Well I know many of my students have had this exact problem, so this post is about creating a great explanation.
Let’s dive into it.
Parts of your explanation
The best explanations have structure. They are the best because they are easy to follow and develop their points well.
Here is how I structure an explanation every time. I use the same method, so I don’t have to think about how to structure my argument
Also, it reduces the amount of time that I think about how to explain something and allows me to focus solely on what I am going to say.
- Restate the question.
- Make a statement from the question
- Outline your points that you’re going to talk about.
- Transition into body.
- Transition from introduction.
- State my first point.
- Explain my first point using what, why and how.
- Transition into my second point
- Explain my second point using what, why and how.
- Transition into my third point.
- Explain my third point using what, why and how.
- Transition to conclusion.
- State your points and bring it back to your main question.

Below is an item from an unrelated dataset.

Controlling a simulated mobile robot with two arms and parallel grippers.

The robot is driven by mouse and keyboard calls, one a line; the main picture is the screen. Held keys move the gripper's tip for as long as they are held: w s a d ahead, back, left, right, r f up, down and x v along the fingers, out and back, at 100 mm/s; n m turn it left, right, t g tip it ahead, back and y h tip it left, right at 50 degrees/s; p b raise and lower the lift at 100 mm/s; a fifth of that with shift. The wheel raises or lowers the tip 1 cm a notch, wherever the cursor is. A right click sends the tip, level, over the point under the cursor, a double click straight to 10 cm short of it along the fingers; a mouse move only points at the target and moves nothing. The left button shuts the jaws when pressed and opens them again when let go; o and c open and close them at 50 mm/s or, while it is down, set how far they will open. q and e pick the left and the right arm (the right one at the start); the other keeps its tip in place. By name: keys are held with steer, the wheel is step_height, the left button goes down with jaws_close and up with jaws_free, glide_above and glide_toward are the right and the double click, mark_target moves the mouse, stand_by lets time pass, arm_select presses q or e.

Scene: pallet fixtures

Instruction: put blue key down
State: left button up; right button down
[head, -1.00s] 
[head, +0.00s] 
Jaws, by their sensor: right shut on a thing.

What does this sound like?
Here is a video for you to watch.
I know for some people this seems easy, but for many it’s not.
Knowing how to create an explanation is only part of it. The other part is being able to do it. If you can’t put what you learn into action, then it is useless.
Things to avoid
- Long pauses. A short pause is acceptable, but a long pause indicates you probably don’t know what you want to say or how to say it.
- Filler words. Try to avoid words like “um” and “uh” they don’t add to your argument. This is very hard to do, but if you can reduce them, your explanation will become clearer.
- Not pronouncing your “s.” This is something that many French people have problems. Make sure you pronounce the endings of words.
If you use the same set up every time, you won’t have to think about it when you do an explanation.